For starters, “bad” is too subjective a word.
Secondly,
as Michael Moore puts it in his book Stupid White Men, and I'm
paraphrasing here, "This is a kid's game! You put any two people
together and ask which one is 'worse,' people will usually choose the
bigger jerk. Hitler was worse than Mussolini. A Ford is worse than a
Chevy. I am definitely worse than my wife."
I won't dispute
that Bush is not "as bad" as Hitler by just about any
standard by which the two leaders can be measured, but to assume that
lets the man off the hook for lying about war, ordering the deaths of
as many as six-hundred thousand innocent Iraqis and then denying that
it even happened in the face of a peer-reviewed scientific study from
a respected American institution (Johns Hopkins University), among
other atrocious policies both foreign and domestic is disgusting and
demeaning.
It is entirely possible that we are experiencing a cosmic deja-vu, wherein America of 2006 is eerily similar to Germany of 1936, but how can we know if we’re not allowed to have the discussion?

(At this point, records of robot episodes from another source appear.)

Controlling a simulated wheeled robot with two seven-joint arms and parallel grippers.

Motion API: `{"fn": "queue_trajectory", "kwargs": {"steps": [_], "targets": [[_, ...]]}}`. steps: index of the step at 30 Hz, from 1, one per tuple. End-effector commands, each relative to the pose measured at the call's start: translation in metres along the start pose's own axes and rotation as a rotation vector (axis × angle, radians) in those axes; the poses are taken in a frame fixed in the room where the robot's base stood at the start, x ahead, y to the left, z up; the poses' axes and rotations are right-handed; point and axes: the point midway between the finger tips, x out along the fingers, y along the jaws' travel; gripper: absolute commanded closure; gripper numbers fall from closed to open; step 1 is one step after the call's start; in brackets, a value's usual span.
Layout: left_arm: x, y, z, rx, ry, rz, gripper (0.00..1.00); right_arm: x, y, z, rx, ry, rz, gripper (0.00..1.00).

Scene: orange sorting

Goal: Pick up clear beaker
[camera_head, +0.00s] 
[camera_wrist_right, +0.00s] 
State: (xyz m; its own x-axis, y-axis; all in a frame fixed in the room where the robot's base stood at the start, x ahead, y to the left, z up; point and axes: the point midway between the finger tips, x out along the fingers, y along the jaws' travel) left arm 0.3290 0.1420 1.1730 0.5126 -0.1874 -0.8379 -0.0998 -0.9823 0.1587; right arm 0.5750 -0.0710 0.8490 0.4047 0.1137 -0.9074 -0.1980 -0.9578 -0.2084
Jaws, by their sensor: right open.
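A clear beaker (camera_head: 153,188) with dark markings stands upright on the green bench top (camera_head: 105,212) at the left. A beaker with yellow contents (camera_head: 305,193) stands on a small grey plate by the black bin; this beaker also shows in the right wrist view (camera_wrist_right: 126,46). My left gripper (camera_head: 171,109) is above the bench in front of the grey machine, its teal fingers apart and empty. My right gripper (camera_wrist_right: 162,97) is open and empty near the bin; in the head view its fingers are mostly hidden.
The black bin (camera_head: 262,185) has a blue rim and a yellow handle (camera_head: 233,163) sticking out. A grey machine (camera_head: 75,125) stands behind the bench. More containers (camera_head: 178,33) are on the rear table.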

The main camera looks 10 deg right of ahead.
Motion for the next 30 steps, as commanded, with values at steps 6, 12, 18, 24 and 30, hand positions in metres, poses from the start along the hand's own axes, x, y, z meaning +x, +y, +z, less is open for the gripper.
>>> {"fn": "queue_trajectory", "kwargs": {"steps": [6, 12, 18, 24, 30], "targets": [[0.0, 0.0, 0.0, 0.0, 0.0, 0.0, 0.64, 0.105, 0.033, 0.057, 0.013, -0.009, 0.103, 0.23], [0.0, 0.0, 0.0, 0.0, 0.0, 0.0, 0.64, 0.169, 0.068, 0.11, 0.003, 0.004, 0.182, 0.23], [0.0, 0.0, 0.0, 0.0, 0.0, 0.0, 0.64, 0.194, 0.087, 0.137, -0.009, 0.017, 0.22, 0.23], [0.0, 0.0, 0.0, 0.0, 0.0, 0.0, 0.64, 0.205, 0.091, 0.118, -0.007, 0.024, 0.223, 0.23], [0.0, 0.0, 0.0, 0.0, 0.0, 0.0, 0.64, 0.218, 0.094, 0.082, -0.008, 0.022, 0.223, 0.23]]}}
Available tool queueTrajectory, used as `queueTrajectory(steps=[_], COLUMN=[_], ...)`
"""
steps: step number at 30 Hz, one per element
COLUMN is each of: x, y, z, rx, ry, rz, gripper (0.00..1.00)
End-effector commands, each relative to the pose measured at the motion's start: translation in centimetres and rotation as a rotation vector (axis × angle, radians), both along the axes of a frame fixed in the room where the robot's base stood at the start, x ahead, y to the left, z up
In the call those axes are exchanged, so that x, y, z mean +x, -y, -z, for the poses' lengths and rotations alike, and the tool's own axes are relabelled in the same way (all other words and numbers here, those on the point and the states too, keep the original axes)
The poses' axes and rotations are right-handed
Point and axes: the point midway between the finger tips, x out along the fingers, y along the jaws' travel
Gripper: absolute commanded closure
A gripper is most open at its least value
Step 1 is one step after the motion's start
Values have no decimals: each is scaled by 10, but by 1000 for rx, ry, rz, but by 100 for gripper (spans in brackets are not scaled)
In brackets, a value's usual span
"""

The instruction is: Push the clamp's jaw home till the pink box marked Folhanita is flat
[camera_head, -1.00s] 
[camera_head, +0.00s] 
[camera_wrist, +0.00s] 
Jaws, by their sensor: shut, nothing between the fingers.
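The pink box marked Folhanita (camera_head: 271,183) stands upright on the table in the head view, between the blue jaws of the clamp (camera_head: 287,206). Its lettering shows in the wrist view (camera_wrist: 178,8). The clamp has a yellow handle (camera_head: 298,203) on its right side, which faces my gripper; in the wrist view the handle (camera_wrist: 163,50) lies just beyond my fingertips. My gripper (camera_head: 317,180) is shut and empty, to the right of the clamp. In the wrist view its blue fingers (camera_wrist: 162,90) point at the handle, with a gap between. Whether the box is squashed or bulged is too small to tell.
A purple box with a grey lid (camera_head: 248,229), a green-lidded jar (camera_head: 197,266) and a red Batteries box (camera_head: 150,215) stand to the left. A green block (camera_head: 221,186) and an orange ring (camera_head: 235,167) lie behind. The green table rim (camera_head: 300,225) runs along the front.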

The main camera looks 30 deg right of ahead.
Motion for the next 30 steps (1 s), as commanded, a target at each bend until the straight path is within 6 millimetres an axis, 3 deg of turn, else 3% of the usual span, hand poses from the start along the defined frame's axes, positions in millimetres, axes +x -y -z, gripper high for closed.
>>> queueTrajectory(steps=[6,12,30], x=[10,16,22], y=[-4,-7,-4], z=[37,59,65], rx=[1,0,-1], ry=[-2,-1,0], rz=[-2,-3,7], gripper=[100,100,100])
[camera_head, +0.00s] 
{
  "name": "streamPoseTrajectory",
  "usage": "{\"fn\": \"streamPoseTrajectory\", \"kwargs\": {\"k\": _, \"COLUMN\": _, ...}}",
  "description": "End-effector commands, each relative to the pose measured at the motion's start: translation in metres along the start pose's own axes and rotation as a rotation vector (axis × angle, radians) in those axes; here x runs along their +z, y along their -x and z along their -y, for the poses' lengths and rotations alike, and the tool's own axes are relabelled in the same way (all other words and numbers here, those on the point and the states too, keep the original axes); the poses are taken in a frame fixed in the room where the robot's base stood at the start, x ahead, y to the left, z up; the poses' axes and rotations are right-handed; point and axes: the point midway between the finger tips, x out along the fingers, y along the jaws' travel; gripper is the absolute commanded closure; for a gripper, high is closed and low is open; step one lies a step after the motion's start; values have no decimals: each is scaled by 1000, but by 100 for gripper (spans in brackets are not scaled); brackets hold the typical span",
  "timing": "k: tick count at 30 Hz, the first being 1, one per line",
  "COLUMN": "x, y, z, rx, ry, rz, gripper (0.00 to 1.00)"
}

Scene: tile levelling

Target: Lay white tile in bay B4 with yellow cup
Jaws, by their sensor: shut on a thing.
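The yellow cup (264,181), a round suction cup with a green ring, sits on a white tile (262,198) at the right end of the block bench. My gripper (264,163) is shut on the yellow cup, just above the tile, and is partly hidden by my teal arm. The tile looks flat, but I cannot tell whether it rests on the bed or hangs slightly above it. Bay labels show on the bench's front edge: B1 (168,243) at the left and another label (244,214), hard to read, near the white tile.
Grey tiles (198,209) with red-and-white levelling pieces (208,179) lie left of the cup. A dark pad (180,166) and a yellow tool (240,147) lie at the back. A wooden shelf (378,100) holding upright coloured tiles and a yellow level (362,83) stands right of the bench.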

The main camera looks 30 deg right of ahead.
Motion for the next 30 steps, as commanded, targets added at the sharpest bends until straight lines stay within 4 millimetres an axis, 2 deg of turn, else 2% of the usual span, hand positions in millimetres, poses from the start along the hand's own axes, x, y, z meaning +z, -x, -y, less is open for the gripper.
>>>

That’s the long term effect of Godwin‘s Law, which I doubt many people even consider.
I know I'm going to anger a lot of people of all political stripes with this thesis, but like the old cliché goes, those who don't remember the past are condemned to repeat it. Even with everything we've all learned about the Nazis from our history classes in school, there are many things we either forgot, or never knew in the first place. It's those things the collective American consciousness doesn't know that make Godwin’s Law so dangerous.
I’m not talking about discussing their personalities, and I am certainly not talking about the trivial similarities that any two randomly selected peoples can share regardless of how diametrically opposite they are. I mean the discussion should be open, without brining Godwin into it, about the similarities between their policies and actions in similar circumstances.
There are many more examples of course. There are tales of Holocaust survivors moving back to Germany at the ages of 80 and higher because things seems frighteningly familiar. It is not my place to make the case that Bush is indeed truly an “evil man” in the way Hitler and other elected leaders who grabbed too much power were however. That is not what this is about.
This is about the need to have that discussion. The rest is up to the scholars, the survivors, the veterans; people who are more wizened on this subject than I could ever hope to be.